The "Friends" dropdown menu appears when there are multiple smart tiles for the same tileset, and lets you specify that tiles of one smart tile should continue into tiles of another rather than place edge tiles. It's similar to putting that entire other smart tile into the "extra" assignment, although not quite the same. For example, Diamondus's "Caves" smart tile has "Walls" as one of its friends:


But the friends menu is only part of that: the Walls smart tile also needs to know to place right-edge wall tiles with caves behind them instead of transparent pixels. For this you need to use the super-wide button with the plus symbol on it to add one or more Rules to the right-edge wall assignment:


Each of the three rules you can see in that screenshot looks at the tile immediately to the right of the right-edge wall tile, as indicated by the position of the red rectangle in the grid. Depending on whether that tile belongs to another smart tile, or is one of a number of specific other tiles (in this case, tiles that have tree branches in front of caves), different tiles get placed instead of the normal right-edge tiles: specifically, right-edge tiles with tree branches and/or caves behind them.

Editing any of the fields of a rule—e.g. moving the red square—selects that rule: once you do so, left-clicking a tile from the tileset image will add the tile (flipped or otherwise) to that rule instead of to the assignment generally.

Rules are tried in top to bottom order. In this case the "specific tiles" rule is on top because it's the most specific: only if the tile in the red square position is not 666, 667, or 668 does the second rule get evaluated, and only if the second rule is also false does the third rule get evaluated, and so on.

If a rule does not have any result tiles on the right at all, it is treated as an "and" rule instead of a "then" rule. A "then" rule is only accepted if it is true and so are all "and" rules immediately preceding it.
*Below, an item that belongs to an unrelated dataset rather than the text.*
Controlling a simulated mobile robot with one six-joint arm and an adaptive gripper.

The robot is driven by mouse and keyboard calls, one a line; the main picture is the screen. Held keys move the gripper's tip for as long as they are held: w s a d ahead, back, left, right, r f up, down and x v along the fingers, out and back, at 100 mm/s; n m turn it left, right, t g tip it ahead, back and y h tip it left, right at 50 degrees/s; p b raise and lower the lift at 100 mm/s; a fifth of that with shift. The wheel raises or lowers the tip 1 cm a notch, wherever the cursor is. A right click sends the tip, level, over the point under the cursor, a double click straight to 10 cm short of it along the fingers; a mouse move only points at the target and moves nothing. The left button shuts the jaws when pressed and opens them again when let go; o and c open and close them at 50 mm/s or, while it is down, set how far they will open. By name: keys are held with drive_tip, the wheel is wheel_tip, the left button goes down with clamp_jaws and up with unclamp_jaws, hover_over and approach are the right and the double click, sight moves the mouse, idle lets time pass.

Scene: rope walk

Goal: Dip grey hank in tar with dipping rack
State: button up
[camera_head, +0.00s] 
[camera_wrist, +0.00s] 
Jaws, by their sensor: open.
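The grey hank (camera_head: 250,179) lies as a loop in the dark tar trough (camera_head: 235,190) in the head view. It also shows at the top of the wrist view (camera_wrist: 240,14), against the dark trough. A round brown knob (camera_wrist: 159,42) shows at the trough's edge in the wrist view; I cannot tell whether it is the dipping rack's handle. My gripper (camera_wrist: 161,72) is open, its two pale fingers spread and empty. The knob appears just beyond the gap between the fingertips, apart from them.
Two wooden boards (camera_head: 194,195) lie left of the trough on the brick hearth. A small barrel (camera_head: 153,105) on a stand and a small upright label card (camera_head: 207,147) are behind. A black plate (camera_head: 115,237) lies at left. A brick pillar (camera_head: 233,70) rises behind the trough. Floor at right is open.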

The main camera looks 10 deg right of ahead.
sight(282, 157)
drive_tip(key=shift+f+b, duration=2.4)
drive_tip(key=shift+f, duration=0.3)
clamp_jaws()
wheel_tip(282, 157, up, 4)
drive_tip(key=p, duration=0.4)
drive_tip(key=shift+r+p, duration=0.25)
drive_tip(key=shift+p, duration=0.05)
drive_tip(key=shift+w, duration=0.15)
For example, depending on what's available in the tileset, you might want to place one tile if there are cave tiles both on the left and on the right; a second tile if there is a cave tile only on the left; and a third tile if there is a cave tile only on the right.

The "X" button on the right side of every rule deletes that rule. The "D" button duplicates it. The "^" and "V" buttons move it up or down in the order.

Rules are the most complicated part of defining smart tiles, and defining smart tiles is the most complicated part of using smart tiles. If you don't want to get involved in defining smart tiles, that's fine: remember, they're already totally available for almost all of the official JJ2 sets! And maybe someone else will make a smart tile definition file for any other tileset you might be wanting to use. Once you get the hang of it, defining smart tiles doesn't take very long, and then they can save you incredible amounts of time once you start actually laying out a level.